Ma, scrive Ferraris, “cosa potrebbe essere un mondo, o anche semplicemente una democrazia, in cui si accettasse la regola del “non ci sono fatti solo interpretazioni’?” a frase ricorda più il mestiere dello storico che quello del filosofo. E infatti se ci basassimo solo sulle “interpretazioni” sostenendo che il “fatto” non esiste, anche Parentesi Storiche potrebbe chiudere bottega: potremmo mai affermare che la strage del Bataclan a Parigi non è mai avvenuta? Che il “fatto” non esista ma esistano solo delle interpretazioni? Noi no.

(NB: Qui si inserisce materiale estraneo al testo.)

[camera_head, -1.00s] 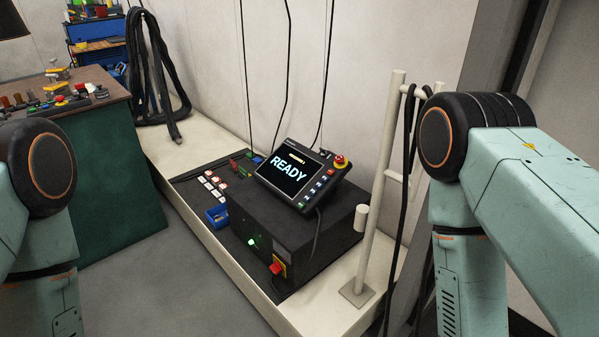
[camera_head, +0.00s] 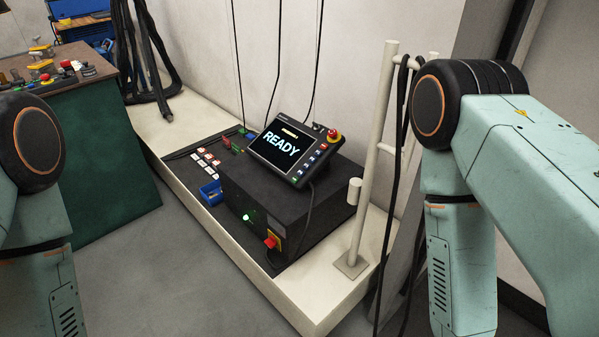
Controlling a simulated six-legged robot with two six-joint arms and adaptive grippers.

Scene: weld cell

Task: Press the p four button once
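A tilted control pendant (camera_head: 289,149) with a screen reading READY leans on top of a black box (camera_head: 262,205) on a pale ledge. A column of small coloured buttons (camera_head: 313,162) runs down the right side of its screen. Their labels are too small to read, so I cannot tell which one is p four. My two arms show at the left and right edges, apart from the pendant. Both grippers are outside the picture.
A pale upright post (camera_head: 372,160) with hanging cables stands right of the box. Red-and-white blocks (camera_head: 208,158) and a blue bin (camera_head: 211,192) lie left of it. A green bench (camera_head: 105,160) stands at the left. The grey floor (camera_head: 170,265) before the ledge is clear.

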Ma in realtà, nel marasma del web, si sono moltiplicate le reazioni di chi ha sostenuto che l’attacco “non c’è mai stato”, “che erano attori”, “sì, c’è stato ma è stato creato ad hoc dai gruppi finanziari”. Anche un giornale come La Stampa è caduto nel tranello dell’epoca post-vera, intitolando un articolo di Gianni Riotta “fatti non contano più” e d’altronde anche la grande stampa– che ormai rappresenta l’informazione ufficiale contrapposta a quella non ufficiale del web – è stata definita da un intellettuale come Chomsky  “informazione di propaganda”: segno che in un’epoca come questa, in cui i documenti sono triplicati e diffusi con una velocità impensabile trent’anni fa, ognuno può professare una verità che essendo una – intesa come quella del singolo – è atomizzata in mille particelle.

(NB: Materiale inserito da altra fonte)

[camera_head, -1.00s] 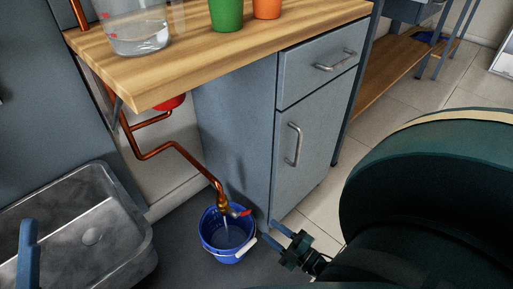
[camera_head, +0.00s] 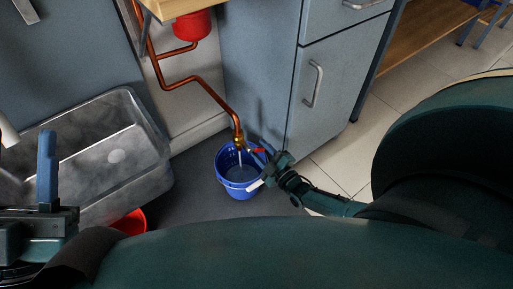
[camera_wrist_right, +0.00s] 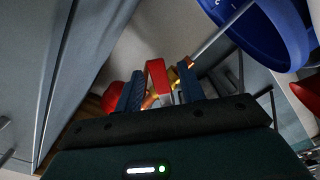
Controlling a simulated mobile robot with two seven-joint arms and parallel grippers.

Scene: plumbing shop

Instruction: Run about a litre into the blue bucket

Insomma, è il tratto distintivo della post-verità che vede milioni di persone portatrici di verità alternative, diverse da quella ufficiali, ma è anche la più grande dimostrazione di quello che Ferraris definisce “l’alleanza tra la potenza modernissima del web e il più antico desiderio umano, quello di avere ragione a tutti i costi”.

 

Maurizio Ferraris

 

Fare la verità-costruire la verità: non arrendersi alla post-verità

L’aver ragione – come ricorda il filosofo torinese – non è un tratto distintivo né della nostra epoca né delle epoche precedenti: è una caratteristica innata nell’uomo, una funzione “metastorica” che, con la produzione di documenti diffusi con una rapidità impressionante, assume caratteri ampissimi.

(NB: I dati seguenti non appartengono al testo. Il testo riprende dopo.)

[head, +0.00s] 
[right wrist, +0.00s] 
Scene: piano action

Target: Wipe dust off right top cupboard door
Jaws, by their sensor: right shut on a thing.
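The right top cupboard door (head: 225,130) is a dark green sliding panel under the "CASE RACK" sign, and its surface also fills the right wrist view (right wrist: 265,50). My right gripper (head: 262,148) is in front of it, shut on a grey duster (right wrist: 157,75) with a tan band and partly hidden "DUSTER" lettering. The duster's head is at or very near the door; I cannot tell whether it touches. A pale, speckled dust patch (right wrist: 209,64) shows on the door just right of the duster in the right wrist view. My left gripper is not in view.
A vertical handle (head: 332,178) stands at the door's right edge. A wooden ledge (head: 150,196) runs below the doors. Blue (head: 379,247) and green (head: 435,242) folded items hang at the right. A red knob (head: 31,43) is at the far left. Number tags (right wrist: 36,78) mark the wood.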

Ma noi, che alla storia ci teniamo, dovremmo cedere al ricatto post-vero? Dovremmo dire che il “fatto” non esiste ma esistono le interpretazioni? Dovremmo agire come l’intellettuale che chiude la cornetta non appena ha sentito una domanda che snobba, dando giudizi su chi la pone? (D’altronde, diceva Carlo Ginzburg, non esistono domande stupide. Esistono risposte stupide).

Dovremmo dire che noi abbiamo la verità? Rischieremmo di far parte, come l’intellettuale fa oggi, di quegli “atomi” che compongono il concetto – non solo filosoficamente ma anche storicamente rilevante – della post-verità. Ciò che in realtà lo storico dovrebbe fare in un’epoca post-vera è ripensare all’educazione al vero: se vi sono troppi documenti non significa che sia impossibile analizzarli, e quindi rinunciare a prescindere alla ricostruzione del fatto; significa che bisogna avere gli strumenti per poterlo fare.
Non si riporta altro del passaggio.